Но Луи-Огурец (именно так за тучное тело и одутловатое лицо прозвали нового короля в народе) вновь и вновь наступает на грабли: новоявленный монарх вознамерился повернуть время вспять – туда, ко временам казненного брата. Пусть не абсолютная монархия – но монархия же! Тем более что рядом находилась неплохая советчица – герцогиня Ангулемская, дочь казненного Людовика XVI. Лучше всех о ней высказался Антуан Тибодо: «Ангел явился – сухая, надменная, с хриплым и угрожающим голосом, с изъязвленной душой, с ожесточившимся сердцем, с горящими глазами, с факелом раздора в одной руке и мечом отмщения в другой»{29}.
Постепенно, шаг за шагом ключевые должности при Людовике занимаются роялистами-эмигрантами – теми самыми, кто воевал против своего народа не год и не два – два десятка лет! Овеянное славой и омытое кровью трехцветное знамя Великой революции отныне белое, а когда-то трехцветная кокарда – тоже белая, да ещё и с лилиями Бурбонов…
Наплевав на права простых граждан, король идет дальше, решив сэкономить на военных. И это явилось ещё одной серьёзной ошибкой Людовика. Никто, начиная со времен римских кесарей, не делал этого, не получив обратно в лоб. Армия пренебрежения не прощает! Даже не первой свежести гризетка – и та требует если не уважения, то хотя бы человеческого к себе отношения. Несмотря на то что военным министром был утвержден прославленный наполеоновский маршал Сульт, пытавшийся сохранить своих боевых соратников на прежних должностях, многие офицеры все-таки были уволены. На их место заступили выскочки-эмигранты, по сути, вчерашние враги. О былых подвигах солдат Великой армии Наполеона новички предпочитают не вспоминать, относясь к ветеранам с подчеркнутым пренебрежением.
Луи XVIII вдвое уменьшил военным жалованье.
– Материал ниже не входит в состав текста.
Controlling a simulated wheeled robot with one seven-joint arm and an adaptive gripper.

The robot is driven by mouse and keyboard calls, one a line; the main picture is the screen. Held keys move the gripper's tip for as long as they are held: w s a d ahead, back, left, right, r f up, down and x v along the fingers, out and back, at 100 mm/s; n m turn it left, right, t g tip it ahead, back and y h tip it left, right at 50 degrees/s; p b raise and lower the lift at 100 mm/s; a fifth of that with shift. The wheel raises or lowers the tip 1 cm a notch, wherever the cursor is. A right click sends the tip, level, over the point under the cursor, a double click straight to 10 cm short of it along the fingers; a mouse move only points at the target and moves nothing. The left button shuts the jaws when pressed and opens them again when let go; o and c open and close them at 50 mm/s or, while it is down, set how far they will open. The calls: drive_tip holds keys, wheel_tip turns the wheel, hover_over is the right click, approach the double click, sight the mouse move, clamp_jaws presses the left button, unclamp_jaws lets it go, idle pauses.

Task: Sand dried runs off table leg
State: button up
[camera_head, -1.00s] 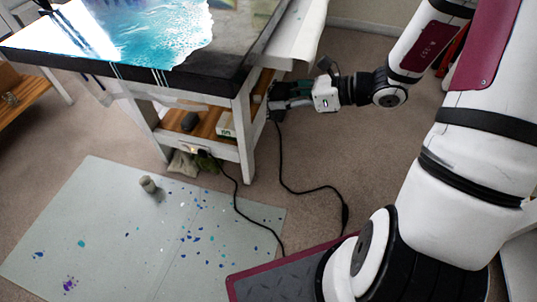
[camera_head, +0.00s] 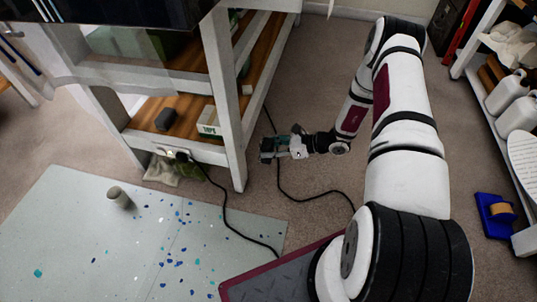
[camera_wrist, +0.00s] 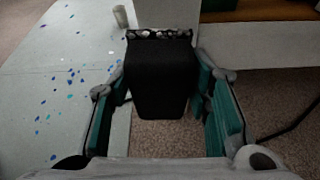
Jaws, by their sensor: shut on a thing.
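The white table leg (camera_head: 226,112) stands at the near right corner of the table, between the dark table top (camera_head: 150,12) and the floor. Its white surface (camera_wrist: 172,13) also shows at the top of the wrist view. I cannot make out any dried runs on it. My gripper (camera_head: 267,151) is just right of the leg's lower part, with a small gap seen from the head. In the wrist view, my gripper (camera_wrist: 163,95) has its teal fingers on both sides of a black block (camera_wrist: 160,75) with a rough, speckled far edge.
A lower shelf (camera_head: 150,128) carries a dark block (camera_head: 165,119) and a small box (camera_head: 209,121). A grey cup (camera_head: 119,198) stands on the spotted floor mat (camera_head: 60,215). A black cable (camera_head: 234,229) crosses the floor near the leg. White jugs (camera_head: 507,92) stand on a rack at right.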

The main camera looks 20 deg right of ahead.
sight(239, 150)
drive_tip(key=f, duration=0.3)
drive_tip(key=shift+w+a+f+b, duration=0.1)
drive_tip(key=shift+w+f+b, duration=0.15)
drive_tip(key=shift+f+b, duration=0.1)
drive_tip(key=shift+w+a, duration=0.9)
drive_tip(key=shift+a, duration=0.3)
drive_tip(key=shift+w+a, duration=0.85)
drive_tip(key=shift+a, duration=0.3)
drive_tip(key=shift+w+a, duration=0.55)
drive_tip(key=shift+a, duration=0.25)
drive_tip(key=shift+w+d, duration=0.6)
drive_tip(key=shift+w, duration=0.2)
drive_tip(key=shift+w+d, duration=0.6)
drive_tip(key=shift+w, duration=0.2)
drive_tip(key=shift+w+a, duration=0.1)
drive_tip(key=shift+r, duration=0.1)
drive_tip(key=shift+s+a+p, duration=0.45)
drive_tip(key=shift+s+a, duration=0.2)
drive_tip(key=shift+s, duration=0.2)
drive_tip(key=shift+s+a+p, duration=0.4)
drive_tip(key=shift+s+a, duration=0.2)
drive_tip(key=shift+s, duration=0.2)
Тем более что имелся один чрезвычайно важный нюанс: то были офицеры и генералы не Луи-Огурца, а все как один – солдаты своего Императора, Наполеона Бонапарта! Выпестовавшего их и любившего, как своих единокровных братьев. То была наполеоновская каста, победоносно промаршировавшая от Парижа до Москвы. Правда, потом пришлось возвращаться несолоно хлебавши, но не в этом дело. Тогда, при Наполеоне, они все чувствовали себя Единым Кулаком, способным покорить мир. И вдруг какой-то Огурец…
Луи Адольф Тьер: «Решение участи офицеров представляло… большие трудности. Согласно предложенной организации без должностей должны были остаться 30 тысяч офицеров. В их отношении, как и в отношении Императорской гвардии, было принято половинчатое решение: тех, кто не мог быть включен в предложенную систему, оставляли на счету полков с уплатой половины жалованья и правом на две трети освобождавшихся мест. Это значило одновременно создать весьма опасный класс недовольных и запретить почти всякое продвижение оставшимся кадровым офицерам»{30}.
Армия возроптала. А ведь ещё были сотни и тысячи служащих всякого рода – таможенники, сборщики податей, офицеры полиции, которые были вместе с армией в её нелёгких походах, и также погибавших, а теперь умиравших от голода в Париже вместе с семьями.
И эти люди, как пишет Тьер, также «присоединялись к группам недовольных офицеров и добавляли к их веселью сокрушительное зрелище собственной нищеты»{31}.
Луишка слаб, он не способен на серьезную военную кампанию; любая заварушка для этого «бочонка» может уложить его в обморок. За что воевали, братья?! За кого умирали в русских снегах?! Даешь обратно Бонапарта! «Vivat l’empereur!»… Долой Бурбонов!
Однако крикунов осаживают. Сейчас не то время, консулы – в прошлом. Бонапарт на Эльбе. Вот вернется – кричите…
* * *Бонапарт вернулся.
1 марта 1815 года Наполеон высаживается в Гольф-Жуане, близ Антиба. Свергнутый император жадно вдыхает воздух Франции, встретившей его весенним ароматом.
Бурбоны при усердии Талейрана Бонапарта ловко провели. Поэтому он был уверен, что французы одумаются. Только в этот раз им не придется брать штурмом Бастилию – сейчас достаточно в сторону Бурбонов крикнуть «ату!». Но то – Бурбоны. А как быть с теми, с кем воевал, побеждал и проливал кровь в боях за Францию? Ведь первым сейчас на его пути должен был встать старый соратник Массена! Именно маршал Массена военным министром Сультом был поставлен на командование 8-м военным округом (Марсель). И старый вояка Массена Сульта не подвел, приказав генералу Миоллису перехватить беглеца на южном побережье во что бы то ни стало.